Exercise → Copy all of the material exactly. Pictures are not to appear in the copy.
BEGIN
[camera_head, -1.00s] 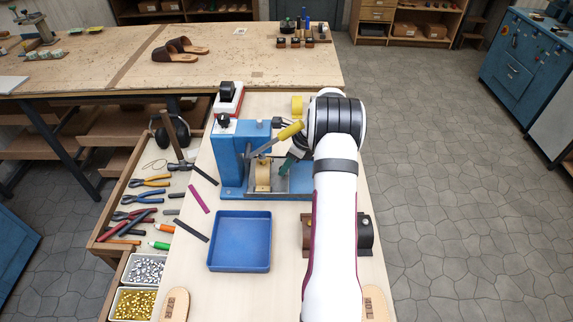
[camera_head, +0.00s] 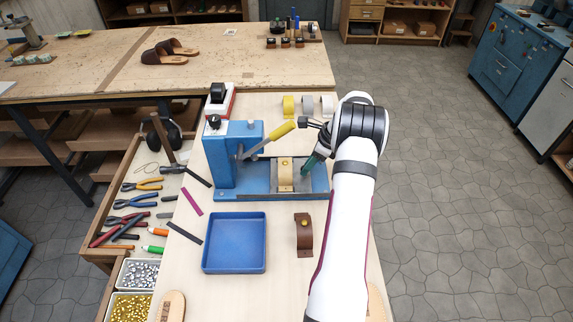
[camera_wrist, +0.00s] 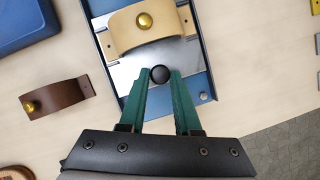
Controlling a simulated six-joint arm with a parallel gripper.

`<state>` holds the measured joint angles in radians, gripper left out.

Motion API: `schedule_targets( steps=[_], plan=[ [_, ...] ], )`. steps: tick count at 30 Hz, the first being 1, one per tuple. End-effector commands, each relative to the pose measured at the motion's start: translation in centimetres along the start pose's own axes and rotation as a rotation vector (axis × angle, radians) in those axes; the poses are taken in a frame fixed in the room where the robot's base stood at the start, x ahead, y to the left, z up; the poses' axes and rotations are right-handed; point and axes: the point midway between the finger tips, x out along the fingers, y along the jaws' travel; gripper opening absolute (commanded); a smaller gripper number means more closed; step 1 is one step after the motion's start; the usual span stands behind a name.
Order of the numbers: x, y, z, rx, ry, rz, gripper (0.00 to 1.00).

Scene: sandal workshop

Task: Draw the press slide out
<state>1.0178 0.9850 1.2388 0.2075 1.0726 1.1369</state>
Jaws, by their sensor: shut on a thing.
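The blue press (camera_head: 234,160) stands on the bench with its yellow-handled lever (camera_head: 282,130) raised to the right. Its metal slide (camera_head: 302,175) is drawn out to the right along the blue base. A tan strap with a brass stud (camera_head: 286,173) sits arched on the slide, and it also shows in the wrist view (camera_wrist: 144,27). My gripper (camera_wrist: 160,78) has its green fingers shut on the round black knob (camera_wrist: 160,74) at the slide's end. In the head view my gripper (camera_head: 313,160) is at the right end of the press, partly hidden by my arm.
An empty blue tray (camera_head: 234,269) lies in front of the press. A brown strap with a brass stud (camera_head: 304,234) stands to the tray's right. Tape rolls (camera_head: 307,105) stand behind the press. Hand tools (camera_head: 140,200) fill the drawer at left.

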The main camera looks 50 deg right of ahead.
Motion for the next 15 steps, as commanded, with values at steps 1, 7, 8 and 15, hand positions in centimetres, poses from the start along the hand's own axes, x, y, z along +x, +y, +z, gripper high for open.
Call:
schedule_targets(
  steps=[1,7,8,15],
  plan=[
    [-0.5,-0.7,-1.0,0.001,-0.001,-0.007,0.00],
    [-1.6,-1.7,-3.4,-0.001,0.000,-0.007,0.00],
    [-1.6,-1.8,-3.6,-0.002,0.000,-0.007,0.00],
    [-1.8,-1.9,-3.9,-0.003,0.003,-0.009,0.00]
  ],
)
END
Task response →
[camera_head, -1.00s] 
[camera_head, +0.00s] 
[camera_wrist, +0.00s] 
Controlling a simulated six-joint arm with a parallel gripper.

`<state>` holds the measured joint angles in radians, gripper left out.

Motion API: `schedule_targets( steps=[_], plan=[ [_, ...] ], )`. steps: tick count at 30 Hz, the first being 1, one per tuple. End-effector commands, each relative to the pose measured at the motion's start: translation in centimetres along the start pose's own axes and rotation as a rotation vector (axis × angle, radians) in those axes; the poses are taken in a frame fixed in the room where the robot's base stood at the start, x ahead, y to the left, z up; the poses' axes and rotations are right-handed; point and axes: the point midway between the finger tips, x out along the fingers, y along the jaws' travel; gripper opening absolute (commanded); a smaller gripper number means more closed; step 1 is one step after the motion's start; the usual span stands behind a name.
Order of the numbers: x, y, z, rx, ry, rz, gripper (0.00 to 1.00).

Scene: sandal workshop

Task: Draw the press slide out
<state>1.0178 0.9850 1.2388 0.2075 1.0726 1.1369</state>
Jaws, by their sensor: shut on a thing.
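The blue press (camera_head: 234,160) stands on the bench with its yellow-handled lever (camera_head: 282,130) raised to the right. Its metal slide (camera_head: 302,175) is drawn out to the right along the blue base. A tan strap with a brass stud (camera_head: 286,173) sits arched on the slide, and it also shows in the wrist view (camera_wrist: 144,27). My gripper (camera_wrist: 160,78) has its green fingers shut on the round black knob (camera_wrist: 160,74) at the slide's end. In the head view my gripper (camera_head: 313,160) is at the right end of the press, partly hidden by my arm.
An empty blue tray (camera_head: 234,269) lies in front of the press. A brown strap with a brass stud (camera_head: 304,234) stands to the tray's right. Tape rolls (camera_head: 307,105) stand behind the press. Hand tools (camera_head: 140,200) fill the drawer at left.

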The main camera looks 50 deg right of ahead.
Motion for the next 15 steps, as commanded, with values at steps 1, 7, 8 and 15, hand positions in centimetres, poses from the start along the hand's own axes, x, y, z along +x, +y, +z, gripper high for open.
Call:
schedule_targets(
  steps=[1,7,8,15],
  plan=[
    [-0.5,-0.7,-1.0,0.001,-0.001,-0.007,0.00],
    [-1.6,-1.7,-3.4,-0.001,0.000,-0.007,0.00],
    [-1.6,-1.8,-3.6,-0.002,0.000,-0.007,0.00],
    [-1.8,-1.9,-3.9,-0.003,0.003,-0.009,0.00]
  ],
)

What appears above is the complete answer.